United States District Court, District of Columbia

June 11, 2018

STUART MILLS DAVENPORT, et al., Plaintiffs,
v.
BABAK DJOURABCHI, et al. Defendants.

          MEMORANDUM OPINION AND ORDER

          AMY BERMAN JACKSON UNITED STATES DISTRICT JUDGE.

         Pending before the Court is a motion filed by plaintiffs Stuart Mills Davenport and Big Bear Cafe, LLC seeking reconsideration of the Court's November 1, 2017 order granting defendants' motion to dismiss. Pis.' Mot. for Recons. Pursuant to Fed. Rule of Civ. P. 59(e) & 60(b) [Dkt. # 16] ("Pis.' Mot.").[1] The Court previously ruled that plaintiffs' claims against defendants Babak Djourabchi and Monica Welt were precluded under the doctrine of res judicata, Davenport v. Djourabchi, 296 F.Supp.3d 245, 248 (D.D.C. 2017), but it concludes here that reconsideration is warranted.

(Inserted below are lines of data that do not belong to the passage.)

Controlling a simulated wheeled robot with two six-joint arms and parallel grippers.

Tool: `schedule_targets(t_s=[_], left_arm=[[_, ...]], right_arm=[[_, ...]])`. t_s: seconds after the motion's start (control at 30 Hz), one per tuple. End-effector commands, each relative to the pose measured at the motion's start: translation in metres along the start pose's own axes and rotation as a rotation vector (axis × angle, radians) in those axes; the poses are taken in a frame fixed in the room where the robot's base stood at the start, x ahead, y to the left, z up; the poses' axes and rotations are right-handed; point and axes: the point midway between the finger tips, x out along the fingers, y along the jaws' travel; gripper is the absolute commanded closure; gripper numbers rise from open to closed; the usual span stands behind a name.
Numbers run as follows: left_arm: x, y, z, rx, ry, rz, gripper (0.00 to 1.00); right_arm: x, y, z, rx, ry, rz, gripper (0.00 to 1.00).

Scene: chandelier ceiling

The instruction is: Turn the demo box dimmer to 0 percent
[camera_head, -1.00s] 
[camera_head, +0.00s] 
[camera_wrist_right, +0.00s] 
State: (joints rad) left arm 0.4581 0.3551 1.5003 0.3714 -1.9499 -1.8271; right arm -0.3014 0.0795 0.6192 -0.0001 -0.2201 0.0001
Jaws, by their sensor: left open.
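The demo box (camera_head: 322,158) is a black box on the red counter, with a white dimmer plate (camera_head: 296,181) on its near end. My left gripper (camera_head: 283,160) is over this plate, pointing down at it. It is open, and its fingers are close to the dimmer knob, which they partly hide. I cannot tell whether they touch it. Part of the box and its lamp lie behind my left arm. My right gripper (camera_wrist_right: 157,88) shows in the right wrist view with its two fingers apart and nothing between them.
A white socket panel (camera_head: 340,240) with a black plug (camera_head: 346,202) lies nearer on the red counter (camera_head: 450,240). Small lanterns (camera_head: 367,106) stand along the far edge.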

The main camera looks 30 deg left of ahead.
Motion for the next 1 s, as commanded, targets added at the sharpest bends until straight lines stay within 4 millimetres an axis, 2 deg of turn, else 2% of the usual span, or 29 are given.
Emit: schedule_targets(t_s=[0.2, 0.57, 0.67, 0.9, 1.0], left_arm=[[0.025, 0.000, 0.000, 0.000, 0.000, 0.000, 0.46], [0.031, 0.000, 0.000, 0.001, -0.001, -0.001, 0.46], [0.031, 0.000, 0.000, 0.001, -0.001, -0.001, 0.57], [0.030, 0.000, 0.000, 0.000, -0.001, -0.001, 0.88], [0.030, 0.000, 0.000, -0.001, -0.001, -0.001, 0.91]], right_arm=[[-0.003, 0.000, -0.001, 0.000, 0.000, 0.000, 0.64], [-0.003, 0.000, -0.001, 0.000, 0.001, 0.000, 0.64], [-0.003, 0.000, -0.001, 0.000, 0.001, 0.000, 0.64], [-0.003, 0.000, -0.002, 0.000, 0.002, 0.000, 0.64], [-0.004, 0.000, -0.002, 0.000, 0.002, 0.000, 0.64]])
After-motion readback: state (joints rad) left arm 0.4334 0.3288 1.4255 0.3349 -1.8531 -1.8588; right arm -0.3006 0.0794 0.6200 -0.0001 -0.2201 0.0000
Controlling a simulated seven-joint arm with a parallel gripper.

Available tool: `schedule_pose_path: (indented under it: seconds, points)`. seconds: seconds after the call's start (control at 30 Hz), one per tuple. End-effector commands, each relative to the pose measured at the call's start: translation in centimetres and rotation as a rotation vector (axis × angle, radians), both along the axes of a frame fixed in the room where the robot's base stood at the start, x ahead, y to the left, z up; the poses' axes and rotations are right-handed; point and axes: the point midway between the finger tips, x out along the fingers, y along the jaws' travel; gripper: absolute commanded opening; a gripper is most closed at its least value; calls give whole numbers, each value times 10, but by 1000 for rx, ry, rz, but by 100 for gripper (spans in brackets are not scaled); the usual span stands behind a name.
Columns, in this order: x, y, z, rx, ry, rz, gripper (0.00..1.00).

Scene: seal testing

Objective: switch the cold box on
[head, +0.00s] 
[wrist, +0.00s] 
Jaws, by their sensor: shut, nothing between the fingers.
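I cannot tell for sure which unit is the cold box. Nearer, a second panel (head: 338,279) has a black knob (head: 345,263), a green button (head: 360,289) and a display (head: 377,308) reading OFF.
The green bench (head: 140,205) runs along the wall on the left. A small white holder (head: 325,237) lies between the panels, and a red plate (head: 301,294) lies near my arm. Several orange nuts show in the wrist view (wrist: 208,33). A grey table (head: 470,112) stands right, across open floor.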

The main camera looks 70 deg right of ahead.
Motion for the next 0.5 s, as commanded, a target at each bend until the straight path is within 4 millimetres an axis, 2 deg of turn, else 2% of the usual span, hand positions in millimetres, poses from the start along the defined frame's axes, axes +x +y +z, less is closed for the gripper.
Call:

         The doctrine of res judicata bars parties "from relitigating issues that were or could have been raised" in a previous action. Allen v. McCurry, 449 U.S. 90, 94 (1980), citing Cromwell v. Cty. of Sacramento, 94 U.S. 351, 352 (1876). Under this principle, "a subsequent lawsuit will be barred if there has been prior litigation (1) involving the same claims or cause of action, (2) between the same parties or their privies, and (3) there has been a final, valid judgment on the merits, (4) by a court of competent jurisdiction." Smalls v. United States, 471 F.3d 186, 192 (D.C. Cir. 2006) (citations omitted). The Court found that all four elements of res judicata had been met in connection with prior bankruptcy proceedings, and that plaintiffs were therefore barred from bringing their civil suit. See Davenport, 296 F.Supp.3d at 251-54.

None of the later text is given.